**Problem details**
Word for word, quote all of the material, omitting the pictures.

**Information supplied**

########################################

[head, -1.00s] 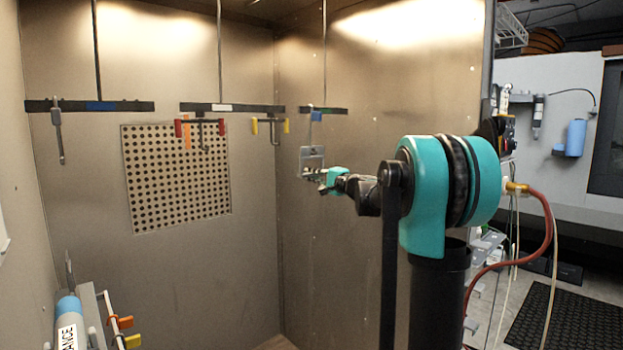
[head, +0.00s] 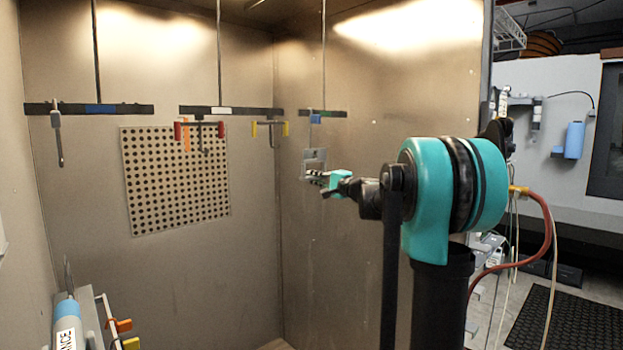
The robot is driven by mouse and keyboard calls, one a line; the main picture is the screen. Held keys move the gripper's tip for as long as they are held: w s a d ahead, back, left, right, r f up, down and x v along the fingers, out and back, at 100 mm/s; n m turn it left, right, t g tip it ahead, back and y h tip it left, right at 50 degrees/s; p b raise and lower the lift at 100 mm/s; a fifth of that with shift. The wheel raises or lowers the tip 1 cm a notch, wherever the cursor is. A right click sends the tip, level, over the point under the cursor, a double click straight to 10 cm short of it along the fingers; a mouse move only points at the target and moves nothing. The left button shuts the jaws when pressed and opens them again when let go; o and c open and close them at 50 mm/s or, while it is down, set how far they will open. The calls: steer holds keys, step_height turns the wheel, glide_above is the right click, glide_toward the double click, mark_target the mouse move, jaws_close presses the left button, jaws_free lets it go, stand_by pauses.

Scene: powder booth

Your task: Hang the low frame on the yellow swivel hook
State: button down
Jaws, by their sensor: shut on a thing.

########################################

**Output**
[head, -1.00s] 
[head, +0.00s] 
The robot is driven by mouse and keyboard calls, one a line; the main picture is the screen. Held keys move the gripper's tip for as long as they are held: w s a d ahead, back, left, right, r f up, down and x v along the fingers, out and back, at 100 mm/s; n m turn it left, right, t g tip it ahead, back and y h tip it left, right at 50 degrees/s; p b raise and lower the lift at 100 mm/s; a fifth of that with shift. The wheel raises or lowers the tip 1 cm a notch, wherever the cursor is. A right click sends the tip, level, over the point under the cursor, a double click straight to 10 cm short of it along the fingers; a mouse move only points at the target and moves nothing. The left button shuts the jaws when pressed and opens them again when let go; o and c open and close them at 50 mm/s or, while it is down, set how far they will open. The calls: steer holds keys, step_height turns the wheel, glide_above is the right click, glide_toward the double click, mark_target the mouse move, jaws_close presses the left button, jaws_free lets it go, stand_by pauses.

Scene: powder booth

Your task: Hang the low frame on the yellow swivel hook
State: button down
Jaws, by their sensor: shut on a thing.

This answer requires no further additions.